Forward March

March has been productive. We left off last time with a major decision to change out a key component, the microcontroller that handles all of our sensor IO and power management. We’ve had our heads down for the last couple of weeks working on that and a few other things.

tl;dr: New mainboard prototypes have been ordered, and should arrive in the next 2-4 weeks.

Latest board schematic with new MCU.


The mainboard has been substantially updated to replace the IO microcontroller, make a few circuit tweaks, and alter the PCB form factor to fit the updated mechanicals that John has been working on. We’ve ordered 10 fully assembled prototypes from a candidate manufacturer which should arrive in the next 2-4 weeks.

The IO microcontroller handles the internal sensors, external sensor ports, and battery power management. We mentioned last update that this change was mostly driven by manufacturing concerns, and we’ll explore that decision process as part of a bigger topic in the future. The new chip is an STM32 (as opposed to an EFM32 from Silabs). They are more or less equivalent in terms of capability, though in general I will say I prefer the STM32 from a developer point of view—the tooling and documentation is better. The new part is also in a slightly more convenient form factor (and has more variety available should we need to change sizes). In general, it is slightly easier to work with all around.

Since we are changing out something so fundamental as one of the microcontrollers, it means we are scrapping the dozen or so prototypes we’ve already built (it isn’t worth the effort to support a separate branch of firmware for a dozen boards we’ll never make again). However, they are far from wasted—we got quite a lot of testing done on them. I’ve been able to do a lot of fine tuning which is incorporated in the next round of prototypes:

Sensor tuning

Light sensor testing.

I’ve been working with the internal sensors built into every Pickup.

The sound level sensor has been tested and verified. It works fine and I was able to remove some debug components we don’t need.

The light sensor has been tested across light levels ranging from total darkness to full sunlight. I found that the original circuit design couldn’t handle the full range; it would hit the maximum in outdoor shade, far lower than actual direct sun levels. I modified the circuit to add a two stage range selection, one is appropriate for indoor usage and the other for outdoor. My intention is that this will be transparent to the user. The firmware would automatically select whichever range is appropriate and you just get an overall light level reading.

The temperature sensor got a slight tweak to help with linearity, though it was already pretty decent so it was only a minor modification.

The accelerometer has been fine the whole time, though it does need some calibration to be accurate (which will be part of our manufacturing test program).

Power supplies

The mainboard has two on-board power supplies: one for USB power and one for battery power. I characterized both supplies over various load conditions and across 3 different prototypes to get some basic statistical data. All units track pretty closely together, and in general no major changes are needed.

Simulating battery conditions to analyze power circuitry.

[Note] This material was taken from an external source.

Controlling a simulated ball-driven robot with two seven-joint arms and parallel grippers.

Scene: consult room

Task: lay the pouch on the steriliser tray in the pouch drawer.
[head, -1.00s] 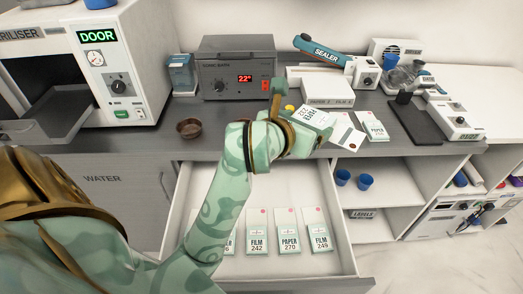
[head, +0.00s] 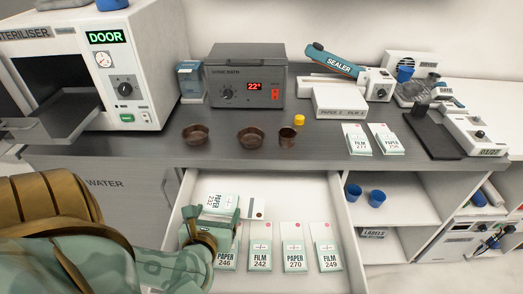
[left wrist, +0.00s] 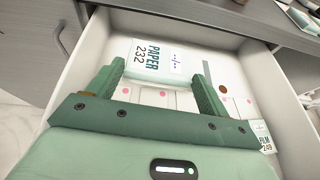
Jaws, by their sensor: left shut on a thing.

I did find and fix an issue doing lower power testing on the battery supply. In sleep mode the system should run a bit below 10 microamps, but I was measuring almost 40! Obviously a 4x increase in sleep mode current is a problem for battery life. This sort of thing can be difficult to track down: all electronic parts are “leaky” to some degree, sometimes in unexpected ways (which is why is so important to _test test test_). I ended up removing a ton of parts from one board to try and isolate the leak. It turned out to be a capacitor I added to the power supply input, originally a “just in case” part, but apparently it disturbed the power supply’s control loop in such a way that it used more power at idle. Removing that part solved the problem entirely.


Since we were making a breaking change, I figured I might as well take advantage of my last opportunity to fix a few issues to help with debug and manufacturing test. We have a custom connector that we use to load code to the two microcontrollers (and run tests on them), but I screwed up some of the connections on the original design. It worked but a few features were missing. I was able to clean this up and add a few things to help with the remaining firmware work.

Setbacks are often opportunities in disguise, and we got a lot of good opportunities out of this!


John is very close to a final housing design that is both easier to build and will outperform our original design concept. We’ve been taking our time on this because we really cannot afford to get tooling for the plastics wrong. I ended up making a lot of PCB changes on the boards I just ordered to support the current mechanicals, and I think the extra work is going to pay off.

Stay tuned—the next update or two will feature the mechanicals more heavily.


There hasn’t been much activity here lately, since I’ve been busy with the electronics changes. There’s some effort in switching out the lower layers of firmware to work on the new chip, but a lot of the core doesn’t change much. The new chip is one that I’m already familiar with from other work, so I’m not expecting any major surprises or issues here. Mostly I just need to get my hands on actual boards so I can connect all of the little bits back together.

What’s next

Now that we’re waiting for the new prototype boards to be built, focus will be on the sensor cartridges, firmware updates, cloud infrastructure, and finalizing the tooling for the plastics.

There’s a lot to do, but we are making forward progress every day. At some point over the next couple of updates, you’ll see us shifting towards showing off more of the actual functionality you’ll be using. We are very excited to start demonstrating real use cases.